O cercamento dos mananciais se tornou um instrumento de defesa do meio ambiente e organização comunitária
O cercamento de nascentes é um processo que envolve o georreferenciamento e proteção física dos mananciais com o objetivo de evitar a poluição ou destruição da fonte d’água pela ação humana ou de animais. Mais do que uma ação técnica, o cercamento tem sido um instrumento político dos movimentos sociais para proteger o meio ambiente e fortalecer a organização comunitária na defesa das águas. É o que aponta o projeto Água Bem Comum – ABC desenvolvido pelo Centro de Estudos e Ação Social – CEAS na região do Médio Rio Pardo na Bahia.
O cercamento de nascentes
O projeto surgiu a partir do trabalho desenvolvido pelo CEAS com as mulheres jovens da comunidade de Cachoeira no município de Ribeirão do Largo, próximo a Macarani, ambas na região sudoeste da Bahia. Edilene Alves, que integra a equipe rural do CEAS e atua na região, explicou que a iniciativa surgiu a partir do projeto desenvolvido pelas mulheres da comunidade cujo lema era: “mulheres que ousam lutar, constrói o poder popular” e que através daí saiu a iniciativa de fazer o mapeamento das nascentes na região no intuito de protegê-las.

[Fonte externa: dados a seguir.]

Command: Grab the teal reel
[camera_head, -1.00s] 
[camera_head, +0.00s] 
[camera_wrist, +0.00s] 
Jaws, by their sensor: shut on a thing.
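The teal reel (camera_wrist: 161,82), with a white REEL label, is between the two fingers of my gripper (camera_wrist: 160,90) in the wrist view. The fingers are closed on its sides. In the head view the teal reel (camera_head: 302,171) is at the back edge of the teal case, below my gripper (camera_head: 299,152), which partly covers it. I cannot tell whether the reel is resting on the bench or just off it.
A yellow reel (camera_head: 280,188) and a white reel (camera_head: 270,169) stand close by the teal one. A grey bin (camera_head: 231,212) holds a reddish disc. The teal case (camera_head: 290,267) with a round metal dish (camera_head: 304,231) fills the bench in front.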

Depois de fazerem o levantamento das nascentes que precisavam de proteção, um total de 31 somente na comunidade de Cachoeira, as mulheres resolveram escrever um projeto para obterem os recursos necessários para realizarem o cercamento. Daí surgiu o projeto Água Bem Comum – ABC, que teve o apoio dos técnicos do CEAS em sua constituição.
O primeiro cercamento de nascente aconteceu de maneira experimental na comunidade de Cachoeira, em Ribeirão do Largo. Nessa ocasião, sobraram alguns materiais que foram suficientes para cercar outra nascente na comunidade. Edilene ressalta a importância da participação da comunidade, que ajudou com materiais e mão de obra na tarefa comunitária.

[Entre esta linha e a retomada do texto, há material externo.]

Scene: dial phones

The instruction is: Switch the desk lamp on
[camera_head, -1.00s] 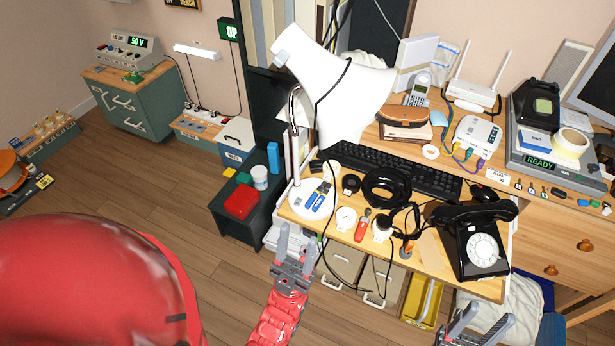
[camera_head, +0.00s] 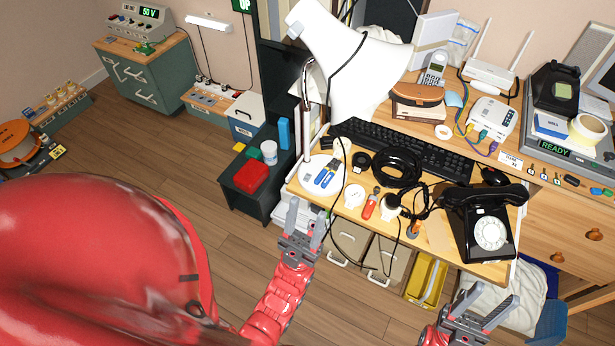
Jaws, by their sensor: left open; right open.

“A comunidade participa em todas as etapas: elaboração do projeto, execução das tarefas e refeição coletiva, mostrando a importância do envolvimento de todos”, explica a assessora.
O projeto foi expandido para o município de Encruzilhada, mais precisamente no distrito de Vila do Café, onde possui um dos principais afluentes do Rio Pardo. Na região de Vila Corina, no município de Encruzilhada, o manancial abastece o distrito e desce para o município de Ribeirão do Lago. Utilizando a mesma metodologia, foram cercadas algumas nascentes nesta comunidade no ano de 2023, mesmo ano em que o grupo conseguiu cercar uma nascente na comunidade de Floresta, também no município de Encruzilhada.

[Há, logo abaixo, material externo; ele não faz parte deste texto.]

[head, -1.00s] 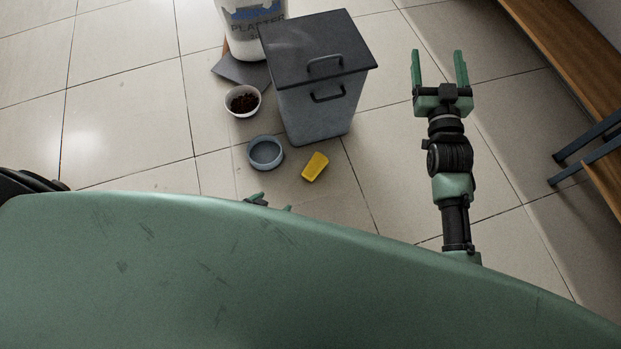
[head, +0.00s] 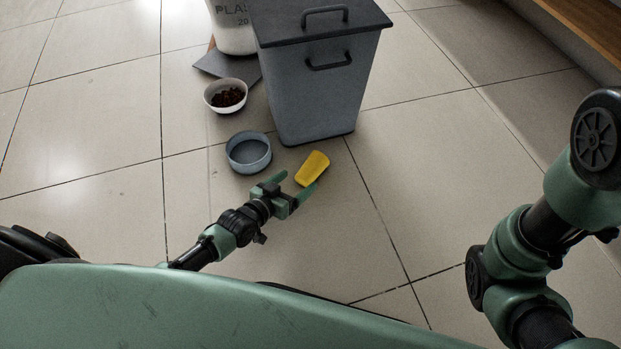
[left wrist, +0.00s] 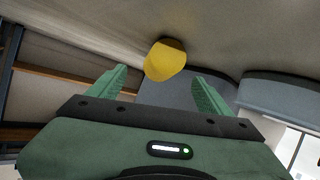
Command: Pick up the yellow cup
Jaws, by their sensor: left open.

Segundo Edilene, nos locais onde as nascentes foram cercadas é possível observar o aumento do fluxo d’água, crescimento de árvores e plantas nativas. A assessora dá o exemplo da comunidade de Floresta, onde, após a proteção da nascente, a água voltou e os moradores já conseguem ter acesso ao recurso hídrico com mais abundância.
“A moradora do local afirmou que a nascente abastecia sete famílias ao redor antes da água acabar. Com o cercamento da nascente, ela acredita que daqui mais algum tempo essas famílias voltarão a receber da natureza essa água”, destaca Edilene.
A assessora aponta que o projeto também conseguiu plantar mudas de árvores em algumas áreas onde as nascentes foram cercadas, como é o caso da região da comunidade de Floresta, onde foram plantadas 50 mudas. Na região de Vila Corina, Edilene aponta que também foram plantadas mudas nos locais onde as nascentes receberam o cercamento, e a previsão é alcançar ainda mais regiões.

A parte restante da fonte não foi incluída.